In Ohio, a promissory note serves as a vital financial instrument that outlines the terms of a loan agreement between a borrower and a lender. This document typically includes essential details such as the principal amount borrowed, the interest rate, repayment schedule, and any applicable late fees. By clearly specifying the obligations of both parties, the promissory note helps to prevent misunderstandings and disputes. It can be secured or unsecured, depending on whether the borrower provides collateral to back the loan. Additionally, the form may require signatures from both the borrower and lender, ensuring that both parties acknowledge and agree to the terms laid out. Understanding the structure and function of the Ohio promissory note is crucial for anyone involved in lending or borrowing money, as it provides a clear framework for the transaction and offers legal protections to both parties.

Form Sample

Ohio Promissory Note

This Promissory Note ("Note") is governed by the laws of the State of Ohio and is effective as of the ____ [Month] ____ [Day], ____ [Year]. It outlines the agreement between the Borrower and the Lender regarding a loan that must be repaid by the Borrower under the following terms.

1. Parties Involved:

  • Borrower's Information: __________ [Full Legal Name], with a mailing address of __________ [Address, City, State, Zip Code], hereafter referred to as "Borrower".
  • Lender's Information: __________ [Full Legal Name], with a mailing address of __________ [Address, City, State, Zip Code], hereafter referred to as "Lender".

2. Principal Amount: The principal amount of the loan is __________ [Dollar Amount], which the Borrower promises to pay to the Lender.

3. Interest Rate:

The annual interest rate is _____% and will be applied to the unpaid principal balance. In compliance with Ohio usury laws, the agreed-upon interest rate does not exceed the legal maximum.

4. Repayment Terms:

  1. Installment Payments: The Borrower agrees to make payments to the Lender in the amount of __________ [Dollar Amount] each month, beginning on ____ [Month] ____ [Day], ____ [Year] and continuing until ____ [Month] ____ [Day], ____ [Year], when the remaining balance of the loan will be due in full.
  2. Late Fees: If any installment payment is more than __________ days late, a late fee of __________ [Dollar Amount or Percentage] will be applied.
  3. Prepayment: The Borrower has the right to pay off the early balance of the loan at any time without incurring any prepayment penalties.

5. Security: This Note ☐ is ☐ is not secured by collateral. If secured, the collateral is described as follows: __________ [Description of Collateral].

6. Governing Law: This Note will be governed in accordance with the laws of the State of Ohio, without regard to its conflict of laws principles.
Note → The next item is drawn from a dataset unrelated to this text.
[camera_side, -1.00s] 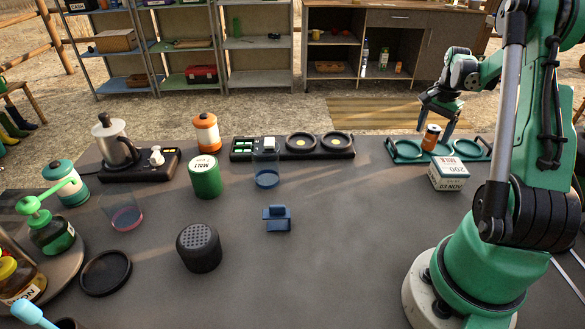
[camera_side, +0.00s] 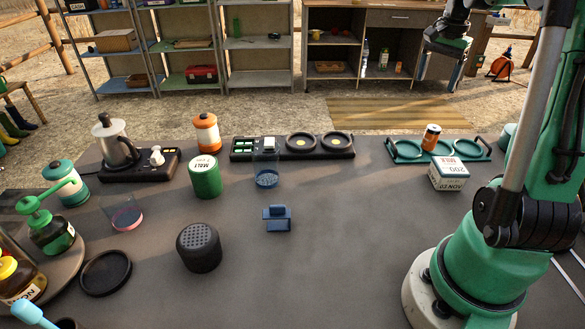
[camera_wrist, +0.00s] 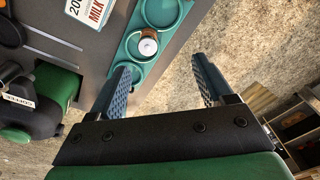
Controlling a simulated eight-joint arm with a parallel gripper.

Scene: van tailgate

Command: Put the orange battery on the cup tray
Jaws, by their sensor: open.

7. Signatures: Both the Borrower and the Lender agree to abide by the terms of this Note and acknowledge that this document serves as a legally binding agreement between the two parties. Signatures are provided below.

__________ [Borrower's Signature] ___________________ Date: __________ [Date]

__________ [Lender's Signature] ____________________ Date: __________ [Date]

File Specifications

Fact Name Description
Definition An Ohio Promissory Note is a written promise to pay a specific amount of money to a designated person or entity at a specified time.
Governing Law The Ohio Promissory Note is governed by Ohio Revised Code, Chapter 1303, which outlines the laws related to negotiable instruments.
Parties Involved Typically, a promissory note involves two parties: the borrower (maker) and the lender (payee).
Interest Rate The note may specify an interest rate, which can be fixed or variable, depending on the agreement between the parties.
Payment Terms Payment terms, including due dates and payment methods, must be clearly outlined in the document to avoid disputes.
Default Consequences The promissory note should specify the consequences of default, including late fees or acceleration of the payment due.
Legal Enforceability For the note to be legally enforceable, it must be signed by the borrower and may require witnesses or notarization.